RECORDED DATA:
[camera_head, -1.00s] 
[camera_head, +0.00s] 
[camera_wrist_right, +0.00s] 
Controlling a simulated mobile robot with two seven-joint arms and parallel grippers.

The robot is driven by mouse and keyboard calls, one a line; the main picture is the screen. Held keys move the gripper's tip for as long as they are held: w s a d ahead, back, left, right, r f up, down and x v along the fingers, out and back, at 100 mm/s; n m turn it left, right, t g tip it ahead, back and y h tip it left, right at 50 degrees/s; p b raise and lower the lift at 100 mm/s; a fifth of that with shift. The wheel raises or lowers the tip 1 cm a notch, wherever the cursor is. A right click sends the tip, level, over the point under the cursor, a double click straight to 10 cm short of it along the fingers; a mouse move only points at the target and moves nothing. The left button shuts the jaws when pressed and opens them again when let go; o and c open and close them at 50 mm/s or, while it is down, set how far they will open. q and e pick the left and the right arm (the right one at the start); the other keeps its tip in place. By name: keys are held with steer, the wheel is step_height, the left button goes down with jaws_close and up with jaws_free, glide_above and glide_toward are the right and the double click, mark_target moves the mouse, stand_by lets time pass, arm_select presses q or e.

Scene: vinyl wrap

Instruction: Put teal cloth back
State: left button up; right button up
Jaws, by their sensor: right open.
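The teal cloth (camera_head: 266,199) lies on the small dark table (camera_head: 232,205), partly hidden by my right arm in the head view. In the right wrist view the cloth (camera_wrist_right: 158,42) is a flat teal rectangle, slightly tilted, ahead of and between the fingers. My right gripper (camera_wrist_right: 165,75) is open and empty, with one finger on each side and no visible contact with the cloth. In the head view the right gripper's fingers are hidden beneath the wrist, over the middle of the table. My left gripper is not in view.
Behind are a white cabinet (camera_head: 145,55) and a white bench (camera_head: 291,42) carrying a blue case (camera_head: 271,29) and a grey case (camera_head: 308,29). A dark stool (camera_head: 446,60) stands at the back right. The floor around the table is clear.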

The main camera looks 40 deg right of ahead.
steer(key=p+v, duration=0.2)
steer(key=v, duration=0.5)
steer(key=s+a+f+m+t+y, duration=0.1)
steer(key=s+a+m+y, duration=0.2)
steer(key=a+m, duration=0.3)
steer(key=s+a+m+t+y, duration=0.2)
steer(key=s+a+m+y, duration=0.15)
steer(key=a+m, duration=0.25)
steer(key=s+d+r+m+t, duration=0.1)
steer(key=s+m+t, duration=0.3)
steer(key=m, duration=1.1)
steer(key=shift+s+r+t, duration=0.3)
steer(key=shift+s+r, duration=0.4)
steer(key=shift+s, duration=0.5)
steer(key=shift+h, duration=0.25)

SHORT TASK:
Write the listing out again, exactly as it reads.

TASK SOLUTION:
[camera_head, -1.00s] 
[camera_head, +0.00s] 
[camera_wrist_right, +0.00s] 
Controlling a simulated mobile robot with two seven-joint arms and parallel grippers.

The robot is driven by mouse and keyboard calls, one a line; the main picture is the screen. Held keys move the gripper's tip for as long as they are held: w s a d ahead, back, left, right, r f up, down and x v along the fingers, out and back, at 100 mm/s; n m turn it left, right, t g tip it ahead, back and y h tip it left, right at 50 degrees/s; p b raise and lower the lift at 100 mm/s; a fifth of that with shift. The wheel raises or lowers the tip 1 cm a notch, wherever the cursor is. A right click sends the tip, level, over the point under the cursor, a double click straight to 10 cm short of it along the fingers; a mouse move only points at the target and moves nothing. The left button shuts the jaws when pressed and opens them again when let go; o and c open and close them at 50 mm/s or, while it is down, set how far they will open. q and e pick the left and the right arm (the right one at the start); the other keeps its tip in place. By name: keys are held with steer, the wheel is step_height, the left button goes down with jaws_close and up with jaws_free, glide_above and glide_toward are the right and the double click, mark_target moves the mouse, stand_by lets time pass, arm_select presses q or e.

Scene: vinyl wrap

Instruction: Put teal cloth back
State: left button up; right button up
Jaws, by their sensor: right open.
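The teal cloth (camera_head: 266,199) lies on the small dark table (camera_head: 232,205), partly hidden by my right arm in the head view. In the right wrist view the cloth (camera_wrist_right: 158,42) is a flat teal rectangle, slightly tilted, ahead of and between the fingers. My right gripper (camera_wrist_right: 165,75) is open and empty, with one finger on each side and no visible contact with the cloth. In the head view the right gripper's fingers are hidden beneath the wrist, over the middle of the table. My left gripper is not in view.
Behind are a white cabinet (camera_head: 145,55) and a white bench (camera_head: 291,42) carrying a blue case (camera_head: 271,29) and a grey case (camera_head: 308,29). A dark stool (camera_head: 446,60) stands at the back right. The floor around the table is clear.

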The main camera looks 40 deg right of ahead.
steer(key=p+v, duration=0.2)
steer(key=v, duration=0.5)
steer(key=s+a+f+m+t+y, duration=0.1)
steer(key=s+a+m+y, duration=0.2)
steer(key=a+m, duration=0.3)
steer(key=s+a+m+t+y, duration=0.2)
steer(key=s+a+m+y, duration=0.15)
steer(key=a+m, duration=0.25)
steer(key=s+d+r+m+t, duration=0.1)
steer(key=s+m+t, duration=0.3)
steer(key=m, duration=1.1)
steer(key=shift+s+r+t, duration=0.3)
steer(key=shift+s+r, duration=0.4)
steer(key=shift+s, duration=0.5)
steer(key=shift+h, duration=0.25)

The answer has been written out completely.